Labor Party wins Australian election

By Bernard Lagan in Sydney

Australia's long-serving conservative government not only lost yesterday's Australian election but its leader, John Howard, became only the second Prime Minister in Australia's history to lose his seat in Parliament.

The Australian Labor Party, out of power nationally since 1996, stormed back into government, winning at least 20 more seats in Australia's 150-seat House of Representatives. The Labor leader, Kevin Rudd, 50, needed only 16 extra seats to form Government.

Mr Rudd, a former diplomat and China specialist, will have Australia's first female deputy Prime Minister at his side - Julia Gillard, a former lawyer.

There were wild scenes at the national election tally room in Australia's capital, Canberra, last night as hundreds of people queued for entry to witness a historic change of government after nearly 12 years of conservative rule by Mr Howard's Liberal-National Coalition.

Only once before since the beginning of the Australian federation in 1901 has a sitting Prime Minister been thrown out of his seat at a general election.

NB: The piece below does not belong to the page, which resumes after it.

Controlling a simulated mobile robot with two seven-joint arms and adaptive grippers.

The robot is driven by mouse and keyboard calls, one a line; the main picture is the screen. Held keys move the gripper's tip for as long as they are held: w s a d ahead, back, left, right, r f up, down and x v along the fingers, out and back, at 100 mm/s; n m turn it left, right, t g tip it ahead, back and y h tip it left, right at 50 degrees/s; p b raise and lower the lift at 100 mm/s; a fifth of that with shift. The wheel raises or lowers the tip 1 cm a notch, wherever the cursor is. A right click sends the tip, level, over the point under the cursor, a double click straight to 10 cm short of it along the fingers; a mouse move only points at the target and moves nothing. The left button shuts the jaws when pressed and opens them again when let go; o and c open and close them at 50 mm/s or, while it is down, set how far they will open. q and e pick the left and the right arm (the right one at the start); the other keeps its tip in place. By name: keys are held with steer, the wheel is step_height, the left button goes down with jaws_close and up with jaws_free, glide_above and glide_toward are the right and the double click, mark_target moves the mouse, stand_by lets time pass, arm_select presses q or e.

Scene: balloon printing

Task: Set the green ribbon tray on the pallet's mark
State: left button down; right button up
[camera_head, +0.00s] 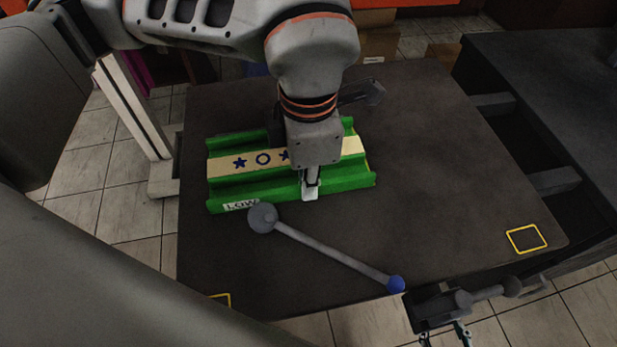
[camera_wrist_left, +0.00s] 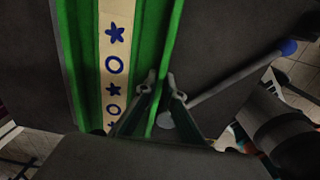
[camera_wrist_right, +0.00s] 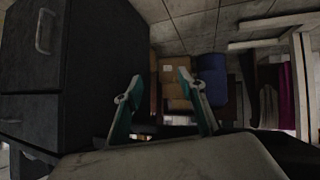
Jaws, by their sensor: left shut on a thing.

Prime Minister Stanley Bruce lost his seat in the 1929 election after becoming deeply unpopular for attempting to erode the rights of workers.

Members of Mr Howard's own Government conceded last night that 68-year-old Howard's controversial Work Choices laws, which also curtailed workers' rights, were a major factor in his loss of Government and of his Parliamentary seat of Bennelong in suburban Sydney which he held for 33 years.

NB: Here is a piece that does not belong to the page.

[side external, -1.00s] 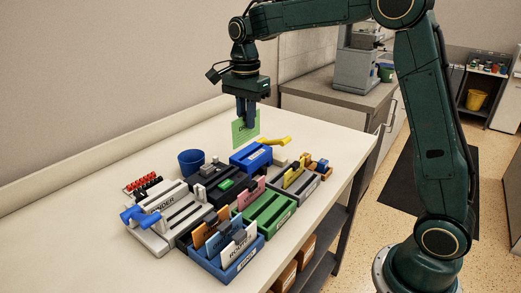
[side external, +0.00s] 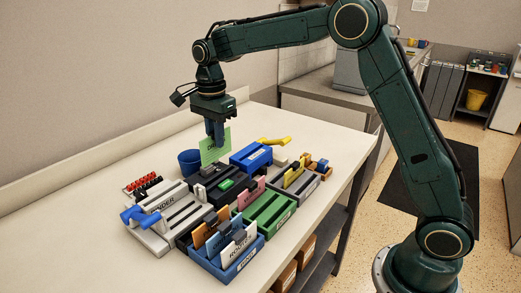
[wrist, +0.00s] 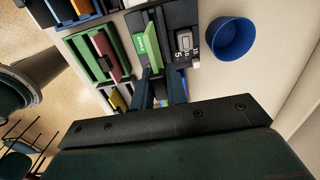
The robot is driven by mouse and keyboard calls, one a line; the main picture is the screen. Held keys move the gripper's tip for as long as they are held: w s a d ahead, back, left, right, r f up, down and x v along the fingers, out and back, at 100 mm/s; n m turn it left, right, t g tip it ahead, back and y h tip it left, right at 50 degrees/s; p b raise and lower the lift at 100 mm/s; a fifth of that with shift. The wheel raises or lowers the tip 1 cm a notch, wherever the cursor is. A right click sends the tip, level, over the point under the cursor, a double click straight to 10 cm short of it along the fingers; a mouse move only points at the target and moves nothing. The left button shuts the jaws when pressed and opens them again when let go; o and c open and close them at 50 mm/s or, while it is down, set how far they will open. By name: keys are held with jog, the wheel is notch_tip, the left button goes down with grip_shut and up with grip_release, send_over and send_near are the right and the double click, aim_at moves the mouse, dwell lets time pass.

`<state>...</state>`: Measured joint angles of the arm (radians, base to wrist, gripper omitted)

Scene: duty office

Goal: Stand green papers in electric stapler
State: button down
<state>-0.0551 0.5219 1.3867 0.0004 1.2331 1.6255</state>
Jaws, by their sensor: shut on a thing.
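The green papers (side external: 214,152) are a thin upright light-green sheet or stack. My gripper (side external: 215,141) is shut on their upper part and holds them above the black slotted machine (side external: 205,193), which seems to be the electric stapler. In the wrist view the papers (wrist: 152,54) extend from the fingertips (wrist: 160,76) over this black machine (wrist: 168,16). A pale block with dark markings lies on the machine beside them. The side view shows the papers apart from the machine; their lower edge partly overlaps it in the picture.
A blue cup (side external: 190,161) stands behind the machine. A grey binder unit (side external: 148,236) is at left, a blue slotted unit (side external: 244,162) behind right. A green tray (side external: 266,212) and a blue card tray (side external: 226,268) crowd the front.

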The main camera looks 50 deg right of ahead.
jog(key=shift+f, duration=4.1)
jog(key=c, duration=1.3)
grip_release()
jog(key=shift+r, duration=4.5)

Australia's long-serving former Labor Prime Minister, Bob Hawke, who left office in 1993, told the Australian Broadcasting Corporation's (ABC) television election panel that it was ironic that Mr Howard's long political career had ended with the loss of his seat in Parliament.

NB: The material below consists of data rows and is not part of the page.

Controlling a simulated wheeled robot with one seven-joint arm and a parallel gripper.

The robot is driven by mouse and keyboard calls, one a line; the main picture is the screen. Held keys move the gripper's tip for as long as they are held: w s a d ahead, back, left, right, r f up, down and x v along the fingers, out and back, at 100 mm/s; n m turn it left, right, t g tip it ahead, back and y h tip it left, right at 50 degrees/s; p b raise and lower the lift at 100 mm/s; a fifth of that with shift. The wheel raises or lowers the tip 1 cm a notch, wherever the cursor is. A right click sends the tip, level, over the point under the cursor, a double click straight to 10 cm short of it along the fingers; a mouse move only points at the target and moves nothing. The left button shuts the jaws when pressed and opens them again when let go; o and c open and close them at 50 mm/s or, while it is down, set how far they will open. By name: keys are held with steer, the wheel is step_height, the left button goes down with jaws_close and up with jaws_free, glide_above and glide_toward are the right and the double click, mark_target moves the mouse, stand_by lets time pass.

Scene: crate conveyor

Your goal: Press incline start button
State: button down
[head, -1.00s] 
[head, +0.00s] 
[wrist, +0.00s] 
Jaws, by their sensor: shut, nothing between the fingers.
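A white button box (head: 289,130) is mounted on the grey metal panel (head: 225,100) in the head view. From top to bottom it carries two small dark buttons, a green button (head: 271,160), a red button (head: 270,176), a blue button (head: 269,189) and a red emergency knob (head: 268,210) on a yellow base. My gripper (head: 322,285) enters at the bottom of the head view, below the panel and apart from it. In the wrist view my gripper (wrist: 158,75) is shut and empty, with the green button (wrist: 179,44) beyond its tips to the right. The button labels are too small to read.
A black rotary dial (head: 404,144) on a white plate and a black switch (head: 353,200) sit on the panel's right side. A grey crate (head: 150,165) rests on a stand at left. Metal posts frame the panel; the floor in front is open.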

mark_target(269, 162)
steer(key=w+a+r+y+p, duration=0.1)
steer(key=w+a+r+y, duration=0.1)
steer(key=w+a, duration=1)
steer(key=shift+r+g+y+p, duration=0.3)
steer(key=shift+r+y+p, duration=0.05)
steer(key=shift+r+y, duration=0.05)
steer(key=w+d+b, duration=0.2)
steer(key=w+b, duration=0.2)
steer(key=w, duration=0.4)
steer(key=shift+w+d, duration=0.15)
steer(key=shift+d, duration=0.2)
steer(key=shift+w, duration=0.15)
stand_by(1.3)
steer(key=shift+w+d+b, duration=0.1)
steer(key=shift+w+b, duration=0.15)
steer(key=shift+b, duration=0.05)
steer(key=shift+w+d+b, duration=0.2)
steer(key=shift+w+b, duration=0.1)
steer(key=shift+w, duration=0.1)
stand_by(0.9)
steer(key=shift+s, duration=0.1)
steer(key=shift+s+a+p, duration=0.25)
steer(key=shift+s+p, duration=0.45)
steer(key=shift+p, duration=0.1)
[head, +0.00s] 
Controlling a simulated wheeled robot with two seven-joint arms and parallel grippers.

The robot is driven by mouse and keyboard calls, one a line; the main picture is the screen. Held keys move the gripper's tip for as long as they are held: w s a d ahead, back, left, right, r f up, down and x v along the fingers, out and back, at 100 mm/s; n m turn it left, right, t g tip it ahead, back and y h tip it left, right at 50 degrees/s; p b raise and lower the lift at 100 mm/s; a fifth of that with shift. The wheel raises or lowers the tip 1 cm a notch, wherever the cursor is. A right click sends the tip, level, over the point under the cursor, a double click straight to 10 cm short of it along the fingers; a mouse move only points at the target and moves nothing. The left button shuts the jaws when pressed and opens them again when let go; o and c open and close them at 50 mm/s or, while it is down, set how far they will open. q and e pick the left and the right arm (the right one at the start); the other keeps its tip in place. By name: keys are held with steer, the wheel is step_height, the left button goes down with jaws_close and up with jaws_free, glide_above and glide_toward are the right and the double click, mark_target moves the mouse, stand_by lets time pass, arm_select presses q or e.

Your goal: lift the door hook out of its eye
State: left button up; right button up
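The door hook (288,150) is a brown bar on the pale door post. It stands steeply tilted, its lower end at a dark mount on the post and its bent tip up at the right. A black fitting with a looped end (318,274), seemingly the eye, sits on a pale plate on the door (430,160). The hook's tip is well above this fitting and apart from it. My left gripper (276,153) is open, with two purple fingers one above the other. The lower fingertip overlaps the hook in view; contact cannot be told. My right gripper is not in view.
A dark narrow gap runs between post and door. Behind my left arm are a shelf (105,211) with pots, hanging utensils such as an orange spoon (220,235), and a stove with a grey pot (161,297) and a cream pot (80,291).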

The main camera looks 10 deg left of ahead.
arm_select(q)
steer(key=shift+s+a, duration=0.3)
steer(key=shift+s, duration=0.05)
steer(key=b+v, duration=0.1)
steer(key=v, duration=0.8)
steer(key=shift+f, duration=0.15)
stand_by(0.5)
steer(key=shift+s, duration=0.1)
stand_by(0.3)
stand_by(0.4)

He said that like Bruce, Mr Howard had been voted out because he had reduced workers' rights.

"It's a delicious irony and repetition of history," Mr Hawke told ABC television's election night panel.

Mr Howard conceded the defeat of his government shortly before 11pm last night, saying he accepted full responsibility for the defeat and he wished the Labor leader, Mr Rudd, well.

Mr Howard said the Labor Party had won an emphatic victory.

"I have bequeathed to him [Mr Rudd] a nation that is stronger, prouder and more prosperous than it was 11½ ago," Mr Howard said.

Mr Howard made clear that he believed his Treasurer, Mr Peter Costello, should succeed him as leader of the Australian Liberal Party. Mr Howard had previously said that if he won the election he would have handed over to Mr Costello in the middle of his term.

Mr Rudd appeared at his Brisbane campaign headquarters shortly after 11pm to rowdy scenes of welcome.

His first public words as Prime Minister were: "OK, guys."

He said: " Australia has looked to the future. The Australian people have decided that we as a nation will move forward."

He said he wished to put aside what he called old battles between employers and unions and developers and environmentalists.

"The great Australian 'fair go' has a future and not a past," said Mr Rudd.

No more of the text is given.